### EXERCISE OBJECTIVE
Locate each line containing the string "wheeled" and copy it out.

○ ○ ○ ○ ○

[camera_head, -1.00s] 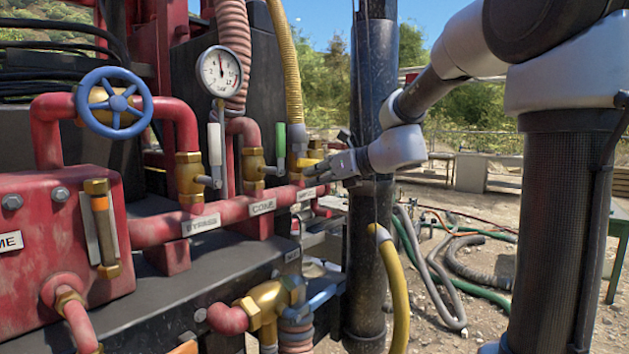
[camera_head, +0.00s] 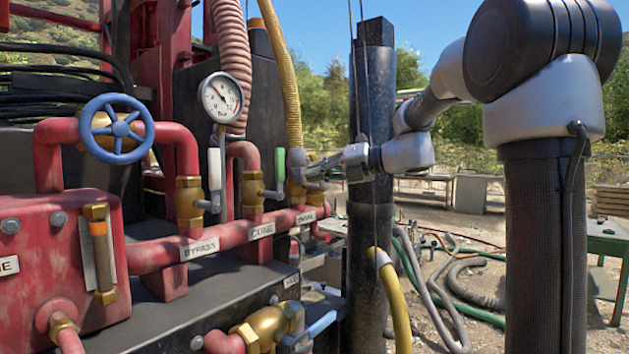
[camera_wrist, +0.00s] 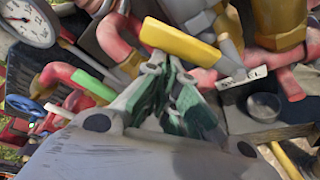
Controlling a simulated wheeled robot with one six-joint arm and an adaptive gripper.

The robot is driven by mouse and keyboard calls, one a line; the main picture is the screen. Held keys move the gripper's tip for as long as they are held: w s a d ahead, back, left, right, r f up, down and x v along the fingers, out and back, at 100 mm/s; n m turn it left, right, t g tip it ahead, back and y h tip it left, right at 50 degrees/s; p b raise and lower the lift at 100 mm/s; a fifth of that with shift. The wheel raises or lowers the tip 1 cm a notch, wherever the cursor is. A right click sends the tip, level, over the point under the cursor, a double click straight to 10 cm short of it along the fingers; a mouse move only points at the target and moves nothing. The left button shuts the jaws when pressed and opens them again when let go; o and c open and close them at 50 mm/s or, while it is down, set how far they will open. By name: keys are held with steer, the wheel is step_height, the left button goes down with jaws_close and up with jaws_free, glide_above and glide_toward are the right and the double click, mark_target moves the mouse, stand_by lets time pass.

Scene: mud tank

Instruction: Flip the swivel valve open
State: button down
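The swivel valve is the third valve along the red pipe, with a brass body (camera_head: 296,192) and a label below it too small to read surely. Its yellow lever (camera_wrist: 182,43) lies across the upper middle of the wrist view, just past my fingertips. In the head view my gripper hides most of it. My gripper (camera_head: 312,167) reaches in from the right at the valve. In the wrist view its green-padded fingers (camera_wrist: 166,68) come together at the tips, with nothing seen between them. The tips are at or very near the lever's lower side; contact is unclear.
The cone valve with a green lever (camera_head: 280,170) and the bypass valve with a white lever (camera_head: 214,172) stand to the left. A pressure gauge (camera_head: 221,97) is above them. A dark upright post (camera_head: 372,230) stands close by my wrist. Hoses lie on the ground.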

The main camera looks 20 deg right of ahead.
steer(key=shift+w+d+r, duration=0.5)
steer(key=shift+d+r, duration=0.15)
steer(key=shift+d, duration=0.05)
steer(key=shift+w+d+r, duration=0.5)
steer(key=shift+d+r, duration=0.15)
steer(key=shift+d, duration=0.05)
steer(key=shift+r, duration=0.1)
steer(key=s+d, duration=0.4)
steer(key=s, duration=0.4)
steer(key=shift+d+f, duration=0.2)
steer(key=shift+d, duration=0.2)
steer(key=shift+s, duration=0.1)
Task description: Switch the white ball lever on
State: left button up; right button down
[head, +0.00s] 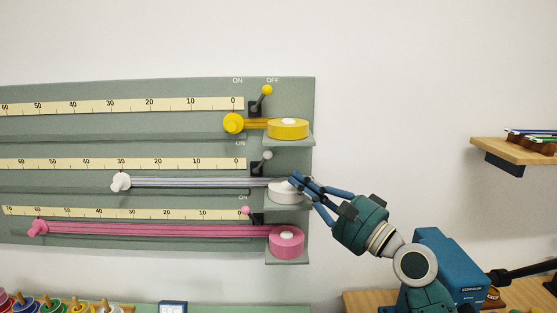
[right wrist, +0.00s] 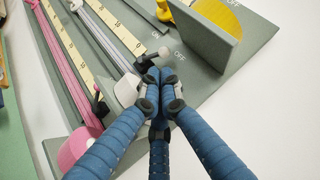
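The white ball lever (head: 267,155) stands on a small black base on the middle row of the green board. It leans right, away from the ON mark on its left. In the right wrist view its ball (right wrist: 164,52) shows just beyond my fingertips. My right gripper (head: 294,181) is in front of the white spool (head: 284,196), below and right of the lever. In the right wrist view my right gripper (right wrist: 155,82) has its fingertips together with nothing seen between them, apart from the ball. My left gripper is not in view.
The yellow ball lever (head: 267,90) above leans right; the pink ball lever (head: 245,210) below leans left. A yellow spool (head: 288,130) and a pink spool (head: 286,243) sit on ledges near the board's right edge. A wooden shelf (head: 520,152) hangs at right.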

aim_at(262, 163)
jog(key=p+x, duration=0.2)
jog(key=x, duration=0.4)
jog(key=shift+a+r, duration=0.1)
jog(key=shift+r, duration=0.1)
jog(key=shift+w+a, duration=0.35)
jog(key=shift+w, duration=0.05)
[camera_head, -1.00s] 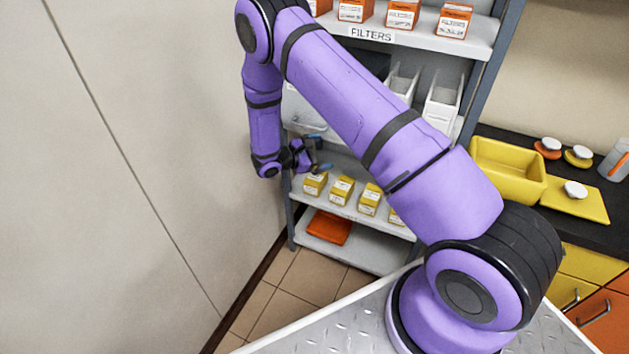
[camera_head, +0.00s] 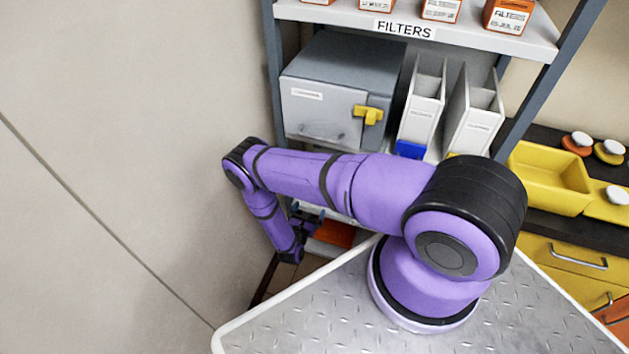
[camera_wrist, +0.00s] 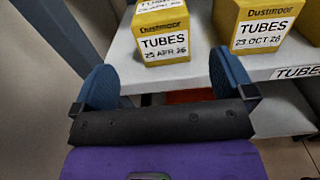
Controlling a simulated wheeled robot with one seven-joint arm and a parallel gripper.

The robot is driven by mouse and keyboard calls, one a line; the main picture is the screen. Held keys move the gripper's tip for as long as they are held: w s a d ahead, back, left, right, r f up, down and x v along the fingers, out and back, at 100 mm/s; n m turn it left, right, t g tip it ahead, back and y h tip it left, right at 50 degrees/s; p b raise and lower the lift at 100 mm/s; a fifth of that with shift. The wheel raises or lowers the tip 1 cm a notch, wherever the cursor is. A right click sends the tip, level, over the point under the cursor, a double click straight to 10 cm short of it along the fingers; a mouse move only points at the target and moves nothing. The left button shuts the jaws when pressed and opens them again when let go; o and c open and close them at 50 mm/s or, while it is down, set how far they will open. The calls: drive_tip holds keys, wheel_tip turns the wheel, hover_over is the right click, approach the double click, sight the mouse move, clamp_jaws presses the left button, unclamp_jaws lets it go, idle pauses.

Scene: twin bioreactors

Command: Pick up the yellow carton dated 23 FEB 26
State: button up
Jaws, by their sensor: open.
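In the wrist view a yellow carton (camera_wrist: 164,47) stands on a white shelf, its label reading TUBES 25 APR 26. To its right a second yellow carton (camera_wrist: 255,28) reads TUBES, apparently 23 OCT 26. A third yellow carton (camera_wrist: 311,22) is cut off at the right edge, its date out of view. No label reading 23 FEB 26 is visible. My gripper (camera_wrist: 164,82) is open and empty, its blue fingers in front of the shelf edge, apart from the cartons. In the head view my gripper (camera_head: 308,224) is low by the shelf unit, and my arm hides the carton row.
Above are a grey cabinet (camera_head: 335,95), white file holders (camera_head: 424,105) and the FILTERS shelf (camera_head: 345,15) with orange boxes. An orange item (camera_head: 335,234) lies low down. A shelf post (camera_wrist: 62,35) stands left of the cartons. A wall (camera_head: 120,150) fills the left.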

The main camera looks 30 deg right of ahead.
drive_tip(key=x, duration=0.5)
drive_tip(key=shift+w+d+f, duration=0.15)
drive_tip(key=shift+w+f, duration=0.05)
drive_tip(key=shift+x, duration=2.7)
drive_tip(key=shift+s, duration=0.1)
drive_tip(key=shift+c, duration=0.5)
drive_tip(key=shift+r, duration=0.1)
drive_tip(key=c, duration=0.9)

○ ○ ○ ○ ○

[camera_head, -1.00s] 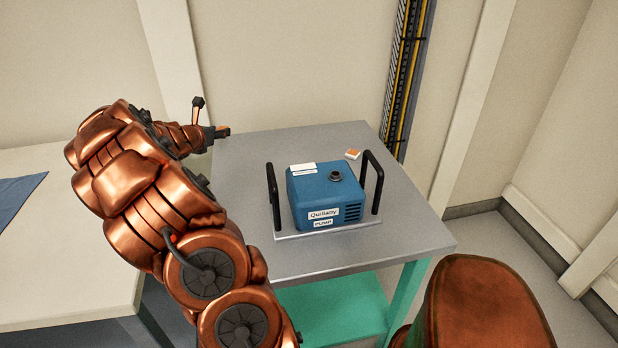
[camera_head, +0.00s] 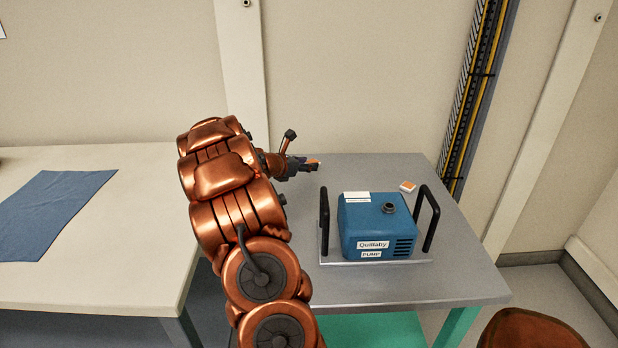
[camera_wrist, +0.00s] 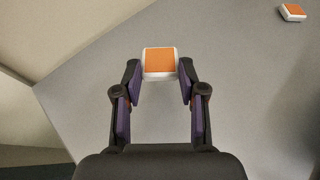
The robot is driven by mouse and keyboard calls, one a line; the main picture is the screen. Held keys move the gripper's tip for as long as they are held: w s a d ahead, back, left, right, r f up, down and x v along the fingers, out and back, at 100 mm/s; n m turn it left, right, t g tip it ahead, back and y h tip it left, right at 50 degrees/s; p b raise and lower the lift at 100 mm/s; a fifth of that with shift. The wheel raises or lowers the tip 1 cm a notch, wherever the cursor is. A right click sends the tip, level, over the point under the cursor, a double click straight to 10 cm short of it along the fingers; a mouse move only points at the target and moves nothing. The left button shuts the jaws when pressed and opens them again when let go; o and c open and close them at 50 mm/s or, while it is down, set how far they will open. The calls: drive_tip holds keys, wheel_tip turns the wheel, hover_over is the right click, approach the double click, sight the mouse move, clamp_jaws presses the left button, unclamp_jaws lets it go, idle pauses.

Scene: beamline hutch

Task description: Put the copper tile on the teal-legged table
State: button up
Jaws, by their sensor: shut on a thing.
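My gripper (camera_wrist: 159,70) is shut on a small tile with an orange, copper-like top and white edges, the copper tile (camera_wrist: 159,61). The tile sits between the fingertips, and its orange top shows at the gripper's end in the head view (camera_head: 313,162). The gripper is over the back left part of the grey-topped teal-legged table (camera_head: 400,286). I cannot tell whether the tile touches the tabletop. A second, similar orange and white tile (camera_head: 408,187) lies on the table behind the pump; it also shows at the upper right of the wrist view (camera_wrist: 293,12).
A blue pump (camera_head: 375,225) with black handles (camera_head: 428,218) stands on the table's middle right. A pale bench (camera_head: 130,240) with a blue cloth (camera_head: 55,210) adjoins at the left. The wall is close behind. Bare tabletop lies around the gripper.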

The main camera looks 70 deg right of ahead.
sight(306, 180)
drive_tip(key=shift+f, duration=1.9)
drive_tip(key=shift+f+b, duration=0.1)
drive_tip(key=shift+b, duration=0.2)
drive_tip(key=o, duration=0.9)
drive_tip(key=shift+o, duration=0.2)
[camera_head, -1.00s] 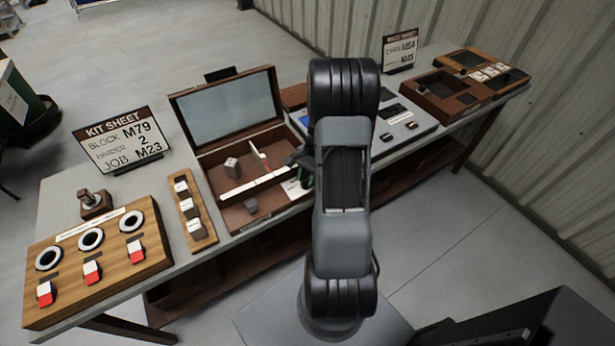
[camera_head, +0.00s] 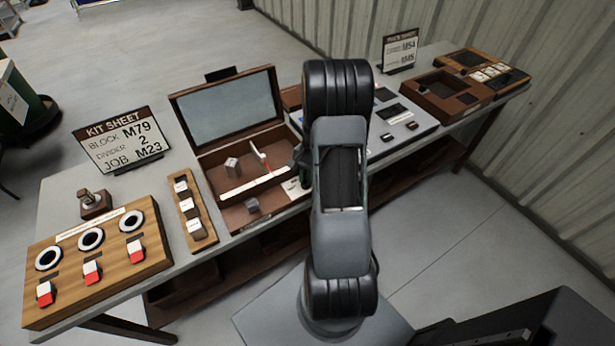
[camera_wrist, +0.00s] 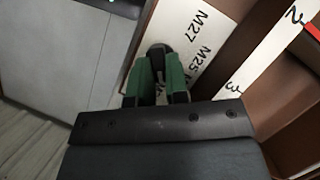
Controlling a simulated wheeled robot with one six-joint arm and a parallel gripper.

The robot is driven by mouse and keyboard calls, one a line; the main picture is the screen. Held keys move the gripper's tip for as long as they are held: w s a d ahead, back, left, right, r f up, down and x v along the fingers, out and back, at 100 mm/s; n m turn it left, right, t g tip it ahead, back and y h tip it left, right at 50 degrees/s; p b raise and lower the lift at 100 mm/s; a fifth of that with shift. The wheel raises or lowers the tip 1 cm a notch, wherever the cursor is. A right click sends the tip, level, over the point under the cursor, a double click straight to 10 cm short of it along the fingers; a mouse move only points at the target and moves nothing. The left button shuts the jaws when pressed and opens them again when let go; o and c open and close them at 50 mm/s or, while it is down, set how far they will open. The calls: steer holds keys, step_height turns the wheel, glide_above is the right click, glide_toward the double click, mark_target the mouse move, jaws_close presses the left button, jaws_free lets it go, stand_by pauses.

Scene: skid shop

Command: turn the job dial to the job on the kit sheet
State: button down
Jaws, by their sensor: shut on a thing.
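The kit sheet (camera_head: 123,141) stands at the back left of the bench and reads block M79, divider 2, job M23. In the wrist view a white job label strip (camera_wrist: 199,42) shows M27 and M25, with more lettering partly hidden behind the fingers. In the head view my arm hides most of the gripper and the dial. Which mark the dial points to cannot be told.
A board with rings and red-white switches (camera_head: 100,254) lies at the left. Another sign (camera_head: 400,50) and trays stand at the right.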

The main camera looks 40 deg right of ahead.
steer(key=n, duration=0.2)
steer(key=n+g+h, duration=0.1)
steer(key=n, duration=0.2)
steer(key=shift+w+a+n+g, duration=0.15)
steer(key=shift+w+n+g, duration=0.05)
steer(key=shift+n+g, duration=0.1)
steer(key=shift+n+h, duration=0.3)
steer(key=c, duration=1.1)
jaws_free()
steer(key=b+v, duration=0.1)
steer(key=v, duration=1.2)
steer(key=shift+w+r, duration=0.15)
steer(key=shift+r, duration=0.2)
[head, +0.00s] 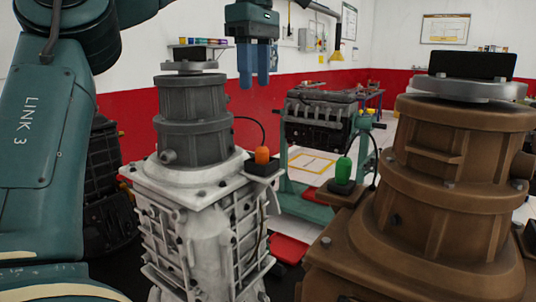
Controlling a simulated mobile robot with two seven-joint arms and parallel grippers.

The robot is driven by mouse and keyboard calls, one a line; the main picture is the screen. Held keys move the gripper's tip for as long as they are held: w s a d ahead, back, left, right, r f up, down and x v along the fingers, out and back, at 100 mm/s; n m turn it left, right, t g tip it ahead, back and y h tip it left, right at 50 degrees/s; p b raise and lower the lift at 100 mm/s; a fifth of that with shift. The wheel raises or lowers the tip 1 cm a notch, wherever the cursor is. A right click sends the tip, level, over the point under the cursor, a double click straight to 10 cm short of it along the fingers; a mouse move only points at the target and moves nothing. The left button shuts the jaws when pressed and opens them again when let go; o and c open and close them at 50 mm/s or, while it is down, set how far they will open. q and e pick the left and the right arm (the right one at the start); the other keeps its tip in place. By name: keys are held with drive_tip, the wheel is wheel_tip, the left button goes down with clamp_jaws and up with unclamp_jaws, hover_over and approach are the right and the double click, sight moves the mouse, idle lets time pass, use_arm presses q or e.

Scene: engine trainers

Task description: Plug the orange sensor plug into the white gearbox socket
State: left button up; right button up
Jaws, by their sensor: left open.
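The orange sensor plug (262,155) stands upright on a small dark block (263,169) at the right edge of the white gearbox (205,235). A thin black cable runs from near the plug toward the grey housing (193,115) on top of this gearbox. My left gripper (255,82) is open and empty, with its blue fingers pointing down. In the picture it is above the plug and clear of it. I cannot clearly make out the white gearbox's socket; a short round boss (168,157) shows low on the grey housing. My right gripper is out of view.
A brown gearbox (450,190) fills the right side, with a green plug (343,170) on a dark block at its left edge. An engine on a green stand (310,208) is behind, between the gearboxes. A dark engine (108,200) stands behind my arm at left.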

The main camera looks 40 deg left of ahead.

○ ○ ○ ○ ○

### FULL RESPONSE
Controlling a simulated wheeled robot with one six-joint arm and an adaptive gripper.
Controlling a simulated wheeled robot with one seven-joint arm and a parallel gripper.
Controlling a simulated wheeled robot with one six-joint arm and a parallel gripper.

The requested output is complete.